The distinguishing ingredient of Chicken Paprikash is, of course, paprika, most typically sweet Hungarian Paprika. I did an extensive search trying to figure out if there was a particular pepper variety that was the essence of paprika and found that the definition was very nuanced and a “true” paprika was not going to be readily defined. Partly because of this wide-ranging definition I decided to test out a few different blends with our own homegrown peppers.
Paprika, even more so than other spices, loses its flavor quickly over time and deteriorates into a bitter ground spice. If you don’t want to dry, smoke or grind fresh peppers that you get at the farmers market or grocery store, get the freshest sweet Hungarian paprika you can find. We grow, smoke, dry and grind our specialty paprika peppers on our organic farm and only sell the freshest harvest. If you want to try our smoked and/or sweet paprika spices click here to learn about our blends.
Blending Peppers for a Homegrown Paprika
We have experimented quite a while now with mixing different pepper cultivars into some unique and remarkable paprikas.
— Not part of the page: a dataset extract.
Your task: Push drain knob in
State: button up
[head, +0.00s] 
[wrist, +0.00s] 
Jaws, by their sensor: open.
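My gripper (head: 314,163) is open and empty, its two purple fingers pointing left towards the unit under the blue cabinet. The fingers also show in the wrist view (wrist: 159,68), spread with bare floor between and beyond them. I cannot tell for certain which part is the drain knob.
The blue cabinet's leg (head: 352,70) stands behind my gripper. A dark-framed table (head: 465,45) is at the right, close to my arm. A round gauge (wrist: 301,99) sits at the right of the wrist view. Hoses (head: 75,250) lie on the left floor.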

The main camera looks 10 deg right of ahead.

We first tried sweet paprika made with sweet banana peppers that have ripened to red blended with the ruby red Lipstick sweet pepper variety. Next we tried a semi-hot paprika made with sweet bell peppers and medium hot Anaheim-type of peppers. The third test was a very hot paprika made with a Thai type of chile pepper called Gong Bao. The final paprika we tried was from some specialty paprika cultivars that we ordered from Canada.
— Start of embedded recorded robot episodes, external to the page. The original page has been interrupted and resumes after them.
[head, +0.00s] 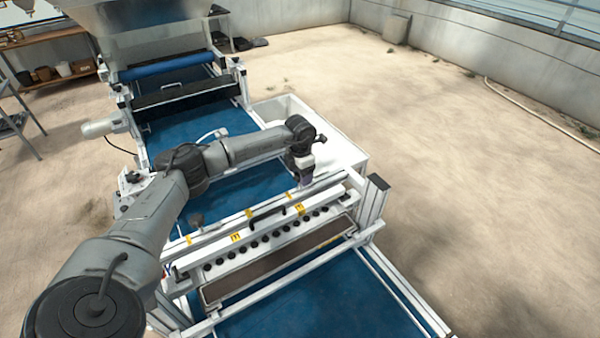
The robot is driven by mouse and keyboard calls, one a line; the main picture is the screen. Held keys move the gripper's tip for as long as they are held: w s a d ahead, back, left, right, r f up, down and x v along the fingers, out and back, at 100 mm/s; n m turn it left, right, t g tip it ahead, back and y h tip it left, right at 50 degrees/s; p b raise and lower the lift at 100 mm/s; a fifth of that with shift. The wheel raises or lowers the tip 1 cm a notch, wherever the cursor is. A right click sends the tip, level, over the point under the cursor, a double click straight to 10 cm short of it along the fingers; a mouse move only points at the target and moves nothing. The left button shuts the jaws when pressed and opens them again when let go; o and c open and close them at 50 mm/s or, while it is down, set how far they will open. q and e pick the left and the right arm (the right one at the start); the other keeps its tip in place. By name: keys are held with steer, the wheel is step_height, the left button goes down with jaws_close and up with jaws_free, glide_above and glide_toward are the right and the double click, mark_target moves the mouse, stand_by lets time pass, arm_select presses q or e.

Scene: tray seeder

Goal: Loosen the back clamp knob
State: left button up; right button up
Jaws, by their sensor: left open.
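My left arm reaches across the blue conveyor, and my left gripper (304,178) points down at the far right end of the seeder's white cross bar (222,232). It is open; its fingertips are small and dark here. The back clamp knob cannot be made out; the gripper covers that end of the bar. Whether the fingers are around the knob or touching it, I cannot tell. A dark knob (196,219) stands upright near the left end of the bar, clear of the gripper. My right gripper is not in view.
The bar carries a black handle (267,211) and a row of several black round knobs, with yellow labels. An upright post (374,199) stands right of the gripper. A white bin (345,152) lies behind it. A metal hopper (140,30) is farther back. Open sandy floor lies right.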

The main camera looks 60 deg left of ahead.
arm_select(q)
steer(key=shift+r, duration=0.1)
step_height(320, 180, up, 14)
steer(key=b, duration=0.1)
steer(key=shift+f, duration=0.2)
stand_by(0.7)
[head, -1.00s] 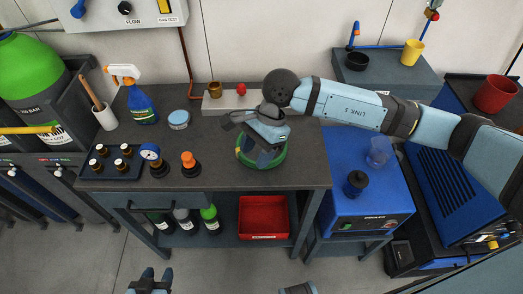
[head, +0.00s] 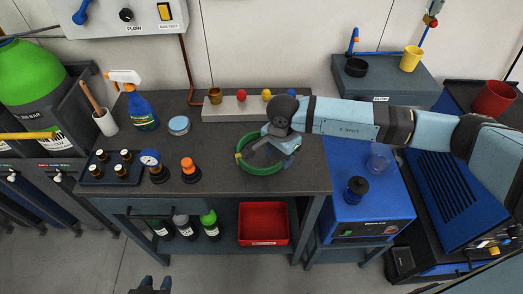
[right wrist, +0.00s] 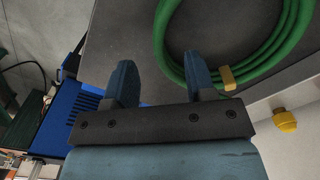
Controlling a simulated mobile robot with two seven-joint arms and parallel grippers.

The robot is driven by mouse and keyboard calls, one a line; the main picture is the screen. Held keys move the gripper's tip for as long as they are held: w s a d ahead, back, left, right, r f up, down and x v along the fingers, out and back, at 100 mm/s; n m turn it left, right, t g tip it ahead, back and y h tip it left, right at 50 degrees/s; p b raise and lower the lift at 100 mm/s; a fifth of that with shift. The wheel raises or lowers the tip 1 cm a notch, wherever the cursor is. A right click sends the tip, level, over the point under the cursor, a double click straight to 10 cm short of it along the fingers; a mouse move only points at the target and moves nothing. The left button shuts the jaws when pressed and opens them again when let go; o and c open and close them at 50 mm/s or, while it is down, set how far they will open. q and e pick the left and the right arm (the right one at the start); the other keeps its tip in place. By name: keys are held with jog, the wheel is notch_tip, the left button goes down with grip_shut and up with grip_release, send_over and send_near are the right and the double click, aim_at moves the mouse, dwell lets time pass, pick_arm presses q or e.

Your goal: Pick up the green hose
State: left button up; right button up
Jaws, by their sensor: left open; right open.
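The green hose (head: 262,172) lies coiled on the dark workbench top, with a yellow band on its left side. My right gripper (head: 259,149) is above the back right part of the coil, and its wrist hides some of the hose. In the right wrist view the coil (right wrist: 166,42) fills the upper right, with the yellow band near one finger. The fingers of this gripper (right wrist: 159,75) are apart with nothing between them. My left gripper (head: 155,284) is at the bottom edge of the head view, away from the bench, open and empty.
A block with several colored knobs (head: 228,111) stands behind the coil. A blue machine (head: 365,215) is to the right.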

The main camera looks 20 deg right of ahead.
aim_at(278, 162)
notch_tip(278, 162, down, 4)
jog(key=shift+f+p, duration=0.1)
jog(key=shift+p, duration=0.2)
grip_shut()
In Hungary, where paprika is the national spice, it is divided into eight grades, each one with its own unique characteristics. The one that’s most commonly found in the US is a full-bodied, fruity paprika, and I therefore opted for the sweeter, non-smoked blend in this recipe, trying to stay as loyal to the classic dish as possible.
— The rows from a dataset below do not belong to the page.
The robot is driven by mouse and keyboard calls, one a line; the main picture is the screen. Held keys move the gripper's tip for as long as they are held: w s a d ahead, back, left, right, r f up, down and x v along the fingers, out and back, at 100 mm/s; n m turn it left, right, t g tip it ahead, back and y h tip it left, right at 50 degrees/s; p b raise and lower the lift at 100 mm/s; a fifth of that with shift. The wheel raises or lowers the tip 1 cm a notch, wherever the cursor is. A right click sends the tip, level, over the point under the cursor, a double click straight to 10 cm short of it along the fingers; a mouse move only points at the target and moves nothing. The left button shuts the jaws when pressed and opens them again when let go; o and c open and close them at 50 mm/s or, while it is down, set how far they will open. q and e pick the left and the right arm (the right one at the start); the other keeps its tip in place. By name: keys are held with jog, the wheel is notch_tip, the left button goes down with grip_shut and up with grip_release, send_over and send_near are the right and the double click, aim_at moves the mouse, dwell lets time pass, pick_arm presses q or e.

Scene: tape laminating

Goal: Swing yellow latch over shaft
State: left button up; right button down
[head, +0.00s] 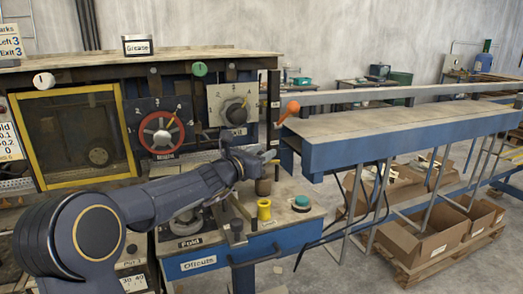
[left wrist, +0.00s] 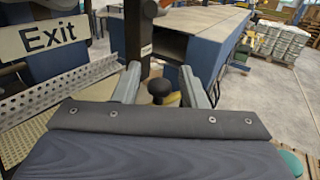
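My left gripper (head: 262,158) reaches in from the left over the blue bench; it also shows in the left wrist view (left wrist: 163,84). Its two grey fingers are apart, and nothing is held between them. A dark round knob (left wrist: 160,88) shows between the fingers in the left wrist view, with a small yellow part (left wrist: 173,100) just behind it. I cannot tell whether this is the latch or whether the fingers touch it. A yellow spool-like piece (head: 264,211) stands on the bench below the gripper. The shaft cannot be made out clearly. My right gripper is out of view.
A green-topped button (head: 301,201) sits right of the yellow piece. An orange knob (head: 293,107) sticks out by the long blue-sided table (head: 400,128). A red dial (head: 161,132) is on the panel behind. An Exit sign (left wrist: 50,38) and perforated guard (left wrist: 60,90) lie left.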

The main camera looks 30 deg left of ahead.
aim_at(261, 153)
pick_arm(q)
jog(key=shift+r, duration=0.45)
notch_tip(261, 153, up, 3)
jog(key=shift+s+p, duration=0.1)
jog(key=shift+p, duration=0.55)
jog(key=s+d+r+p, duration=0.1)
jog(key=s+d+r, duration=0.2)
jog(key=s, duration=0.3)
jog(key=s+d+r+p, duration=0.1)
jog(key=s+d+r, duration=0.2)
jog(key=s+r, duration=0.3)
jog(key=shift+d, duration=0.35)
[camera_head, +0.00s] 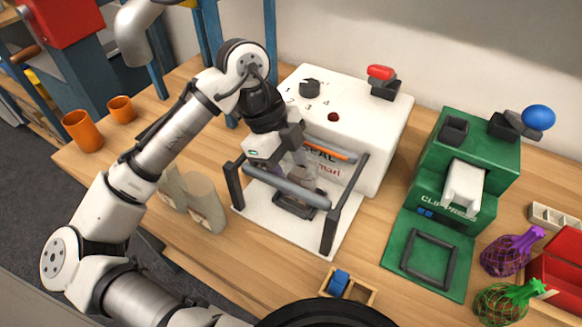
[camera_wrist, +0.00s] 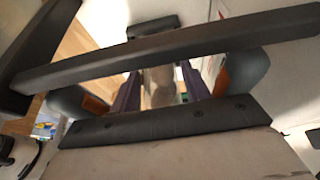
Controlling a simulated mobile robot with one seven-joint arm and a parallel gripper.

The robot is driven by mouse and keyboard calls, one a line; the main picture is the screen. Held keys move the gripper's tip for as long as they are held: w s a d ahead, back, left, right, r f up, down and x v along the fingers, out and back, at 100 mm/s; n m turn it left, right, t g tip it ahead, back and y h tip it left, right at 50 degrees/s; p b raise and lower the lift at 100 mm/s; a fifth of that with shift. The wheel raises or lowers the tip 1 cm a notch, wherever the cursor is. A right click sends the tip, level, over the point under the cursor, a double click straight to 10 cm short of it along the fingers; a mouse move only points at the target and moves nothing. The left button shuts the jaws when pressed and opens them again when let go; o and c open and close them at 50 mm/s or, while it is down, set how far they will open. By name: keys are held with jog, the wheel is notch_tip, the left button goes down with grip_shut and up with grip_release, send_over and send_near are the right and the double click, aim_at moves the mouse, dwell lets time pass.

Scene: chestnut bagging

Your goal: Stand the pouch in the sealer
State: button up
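The pouch (camera_head: 303,179), small and grey-brown, stands roughly upright inside the black cradle (camera_head: 298,207) on the white base of the sealer (camera_head: 370,137). The sealer's grey bar crosses in front and hides part of it. My gripper (camera_head: 290,166) reaches down behind this bar, close to the pouch. In the wrist view the pouch (camera_wrist: 160,86) shows as a pale strip between my two dark purple fingertips (camera_wrist: 160,90), with narrow gaps on both sides, so the gripper looks open around it. The pouch's foot is hidden there.
Several beige pouches (camera_head: 203,201) stand left of the sealer. A green clip press (camera_head: 457,180) stands to the right, with purple (camera_head: 508,254) and green net bags beside a red crate. A small wooden tray (camera_head: 346,288) lies in front. Orange cups (camera_head: 82,131) stand at far left.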

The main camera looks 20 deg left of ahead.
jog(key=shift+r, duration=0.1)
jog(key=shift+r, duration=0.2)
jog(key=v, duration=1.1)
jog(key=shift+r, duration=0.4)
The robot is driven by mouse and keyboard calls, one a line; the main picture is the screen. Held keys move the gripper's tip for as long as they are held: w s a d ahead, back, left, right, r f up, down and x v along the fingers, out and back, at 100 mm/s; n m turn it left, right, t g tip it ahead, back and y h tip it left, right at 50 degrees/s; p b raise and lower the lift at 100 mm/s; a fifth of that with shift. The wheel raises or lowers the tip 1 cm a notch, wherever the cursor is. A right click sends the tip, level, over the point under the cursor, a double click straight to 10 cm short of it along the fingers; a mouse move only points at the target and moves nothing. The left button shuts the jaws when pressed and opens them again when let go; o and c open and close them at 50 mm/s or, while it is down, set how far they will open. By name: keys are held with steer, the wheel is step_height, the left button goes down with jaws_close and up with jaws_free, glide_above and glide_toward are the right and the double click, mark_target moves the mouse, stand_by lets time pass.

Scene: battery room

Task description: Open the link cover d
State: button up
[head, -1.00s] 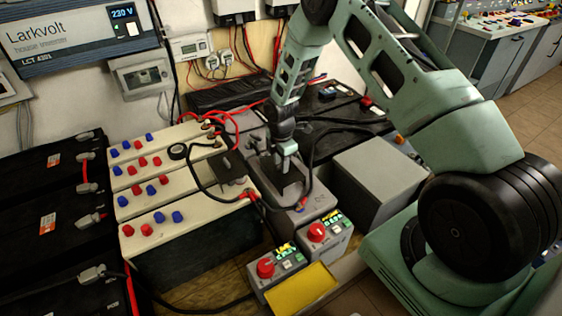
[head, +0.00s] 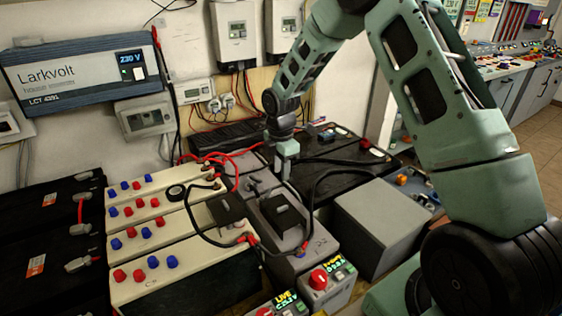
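A black link cover (head: 283,215) sits on top of the grey battery (head: 310,236) in the middle. A second black cover (head: 226,209) lies to its left, at the right end of the white batteries. I cannot read a letter on either one, so I cannot tell which is d. I cannot tell whether the cover on the grey battery is raised. My gripper (head: 284,173) points down above the back part of the grey battery, behind and apart from that cover. Its fingers are too small to show whether they are open or shut. Nothing shows hanging from it.
Black and red cables loop around the covers, with one black cable (head: 318,185) just right of my gripper. White batteries (head: 150,207) with red and blue caps stand left. A grey box (head: 381,228) stands right. Control boxes with red knobs (head: 318,278) are in front.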

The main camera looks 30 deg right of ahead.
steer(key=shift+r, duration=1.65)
Cooking Notes for Chicken Paprikash
You can be quite generous with the sweet paprika, but make sure and saute it to release its full bouquet of aromas.
Also, be a little careful if you add cold sour cream to a hot liquid or it will curdle. Either bring the sour cream to room temperature or add it to the hot liquid slowly.
- 8 bone-in, skin-on chicken thighs (can use legs also)
- salt and freshly ground pepper to taste
- 3 Tablespoons unsalted butter, divided
- 3 cloves garlic, minced
- 2 Tablespoons Hungarian paprika (or paprika of your choice)
- 1 cup chicken broth
- 1/3 cup julienned sun dried tomatoes, drained (optional)
- 1/4 cup freshly grated Parmesan
- 1/4 tsp dried thyme
- 1/4 tsp dried oregano
- 1/2 cup sour cream (can use heavy cream as alternative)
- Preheat oven to 400 degrees F.
- Season chicken thighs with salt and pepper, to taste.
- Melt 2 Tbsp butter in large oven-proof skillet over medium high heat. Add chicken, skin-side down, and sear both sides until golden brown, about 2-3 min per side; remove from pan and set aside.
- Melt remaining 1 Tbsp butter in the skillet. Add garlic and paprika and cook quickly until fragrant, stirring constantly. Stir in chicken broth, scraping up brown bits from the bottom of the pan. Turn heat to medium low and stir in sun dried tomatoes, Parmesan, thyme, oregano and sour cream or heavy cream. (add sour cream slowly)
- Bring everything to a simmer for 1-2 minutes, stirring to combine. Return chicken to the skillet and nestle into the sauce.
- Place into oven and roast until completely cooked through reaching an internal temperature of 175 degrees F, about 25-30 min.
Garnish with strips of fresh basil if you have it.
This dish is traditionally served with dumplings, egg noodles or potatoes, but if you are on a low carb diet, it is a great dish just served up in a bowl sans carbs!